06.10.2012
by Esa Turtiainen

Today’s lesson: Google wipes ass with your blogger posts if you don’t know what to do.

It seems that the current Google search algorithm is very aggressive in dumping pages that contain some errors. It is very difficult to avoid those mistakes in Blogger.

One way to find out of them is Google webmaster tools. But actually a better interface is in Bing webmaster tools. You have to verify that you own your page by adding something to the page before you are allowed to use these tools.

First you’ll find out that to get your pages really to be indexed you must submit a sitemap of your page. That is simply a list of your pages in certain XML format. You’ll easily find that you can get a sitemap of you blog by submitting the following URL as the sitemap of your blog:

http://yourblog.blogspot.com/atom.xml?redirect=false&start-index=1&max-results=500

(If you have a very large blog, you must submit the sitemap in chunks of 500 entries.)

Now you have your pages submitted for indexing.
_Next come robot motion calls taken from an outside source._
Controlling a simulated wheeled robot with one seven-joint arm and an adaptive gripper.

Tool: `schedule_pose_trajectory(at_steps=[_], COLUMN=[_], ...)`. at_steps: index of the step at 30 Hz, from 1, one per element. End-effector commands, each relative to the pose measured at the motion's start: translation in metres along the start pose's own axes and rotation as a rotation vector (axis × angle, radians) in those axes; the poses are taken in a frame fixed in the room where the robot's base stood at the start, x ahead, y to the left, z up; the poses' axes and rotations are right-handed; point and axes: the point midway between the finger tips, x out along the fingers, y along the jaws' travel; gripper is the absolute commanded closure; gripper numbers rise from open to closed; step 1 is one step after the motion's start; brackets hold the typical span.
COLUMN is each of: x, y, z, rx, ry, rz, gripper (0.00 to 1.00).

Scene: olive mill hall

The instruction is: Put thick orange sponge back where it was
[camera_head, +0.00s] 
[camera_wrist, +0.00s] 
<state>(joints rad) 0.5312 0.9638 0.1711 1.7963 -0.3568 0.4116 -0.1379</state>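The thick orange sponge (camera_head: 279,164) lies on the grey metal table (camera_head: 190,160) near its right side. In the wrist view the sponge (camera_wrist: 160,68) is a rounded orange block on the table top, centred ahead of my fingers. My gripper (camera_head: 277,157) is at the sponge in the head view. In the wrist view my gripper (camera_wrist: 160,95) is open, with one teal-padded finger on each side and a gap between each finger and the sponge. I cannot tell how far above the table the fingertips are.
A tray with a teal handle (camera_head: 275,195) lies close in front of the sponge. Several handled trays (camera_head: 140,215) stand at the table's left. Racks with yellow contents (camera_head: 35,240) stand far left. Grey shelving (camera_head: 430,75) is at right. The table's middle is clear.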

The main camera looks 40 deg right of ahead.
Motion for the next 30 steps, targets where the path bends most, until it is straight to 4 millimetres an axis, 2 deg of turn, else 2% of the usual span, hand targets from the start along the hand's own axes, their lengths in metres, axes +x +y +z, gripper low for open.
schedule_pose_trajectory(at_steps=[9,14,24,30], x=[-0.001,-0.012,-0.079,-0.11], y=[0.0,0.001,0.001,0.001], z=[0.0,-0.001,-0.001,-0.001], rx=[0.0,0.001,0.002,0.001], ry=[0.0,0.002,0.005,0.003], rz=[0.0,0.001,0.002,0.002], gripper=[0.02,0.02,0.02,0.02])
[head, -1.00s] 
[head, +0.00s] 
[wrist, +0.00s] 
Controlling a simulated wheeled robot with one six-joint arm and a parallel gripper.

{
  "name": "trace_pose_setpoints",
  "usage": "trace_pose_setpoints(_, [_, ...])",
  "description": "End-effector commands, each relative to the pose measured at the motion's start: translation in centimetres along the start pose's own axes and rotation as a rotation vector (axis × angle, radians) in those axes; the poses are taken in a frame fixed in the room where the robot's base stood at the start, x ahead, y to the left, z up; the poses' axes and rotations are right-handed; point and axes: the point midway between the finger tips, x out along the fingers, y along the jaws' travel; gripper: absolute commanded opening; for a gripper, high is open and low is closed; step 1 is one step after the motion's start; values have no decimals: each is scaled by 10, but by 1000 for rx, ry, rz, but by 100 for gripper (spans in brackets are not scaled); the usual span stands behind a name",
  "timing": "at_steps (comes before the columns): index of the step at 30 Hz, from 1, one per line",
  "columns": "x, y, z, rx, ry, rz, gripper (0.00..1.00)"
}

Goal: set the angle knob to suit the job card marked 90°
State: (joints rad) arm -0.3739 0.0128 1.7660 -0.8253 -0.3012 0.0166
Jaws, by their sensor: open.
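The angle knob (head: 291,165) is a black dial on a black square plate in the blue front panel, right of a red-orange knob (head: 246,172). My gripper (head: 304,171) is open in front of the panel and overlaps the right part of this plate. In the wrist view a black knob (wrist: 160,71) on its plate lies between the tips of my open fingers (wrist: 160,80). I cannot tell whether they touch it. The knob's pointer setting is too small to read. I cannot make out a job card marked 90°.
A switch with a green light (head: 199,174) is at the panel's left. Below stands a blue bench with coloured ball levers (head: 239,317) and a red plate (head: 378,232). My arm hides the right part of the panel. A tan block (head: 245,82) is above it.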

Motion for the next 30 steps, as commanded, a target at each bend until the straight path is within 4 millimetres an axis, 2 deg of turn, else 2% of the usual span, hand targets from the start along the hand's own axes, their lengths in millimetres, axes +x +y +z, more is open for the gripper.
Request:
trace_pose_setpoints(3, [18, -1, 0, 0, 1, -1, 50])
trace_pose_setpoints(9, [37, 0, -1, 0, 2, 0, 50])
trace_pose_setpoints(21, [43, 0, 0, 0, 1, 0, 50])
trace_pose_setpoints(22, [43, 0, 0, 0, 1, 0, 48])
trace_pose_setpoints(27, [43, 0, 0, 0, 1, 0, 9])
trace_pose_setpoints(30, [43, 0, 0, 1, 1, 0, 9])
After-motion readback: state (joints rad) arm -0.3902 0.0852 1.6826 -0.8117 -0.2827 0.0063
But your page rank sucks.

The enemy #1 seems to be that if you just submitted several duplicates of the same posts. This really drops your quality points below the floor level.

You have to be able to remove /search/, /feeds/, /view/ and *_archive.html from the results. It seems to work that you put the following into the /robots.txt file:

User-agent: \*
Disallow: /search/
Disallow: /feeds/
Disallow: /view/
Disallow: *_archive.html
Sitemap: http://my.blog/atom.xml?redirect_false&start_index=1&max_results=500
Sitemap: http://my.blog/atom.xml?redirect_false&start_index=501&max_results=500

You don’t want that the same articles will be found through the search URL nor feeds-URL. Also, it seems that different views contain errors that search engines do not like.

The archive files ending _archive.html are also something you don’t want to be indexed. /robots.txt should not understand *-notation, but actually it seems to work — at least with Google.

Automatic update of the sitemap can be done by including it to the robot.txt file. (I actually have still doubts if this works.)

If the problem pages are already in the index, you should try to remove them. Or wait couple of months.

Still, this is not enough search engine optimization for most Blogger pages. At least I had plenty of problems that caused the page ranking to stay very low.

One problem seemed to be duplicate descriptions. In HTML it is a good idea to have line:

<meta content='Best blog, ever' name='description'/>

to tell the search engines what is there in your blog. It is a sin not to include it. But it is a mortal sin to have two of those.

It seems that one of my blogs had two of those. In some step of renewing the template (that is a huge mess) the meta was included to two places.

I found several hints to put the meta in the template into IF-clause. This did not work for me. The right solution was to remove the whole meta. It seems to be generated somewhere in the depth of the template code and it must not be included where it logically belongs!

And the final hint: add alt texts to your pictures. It also rises your page rank.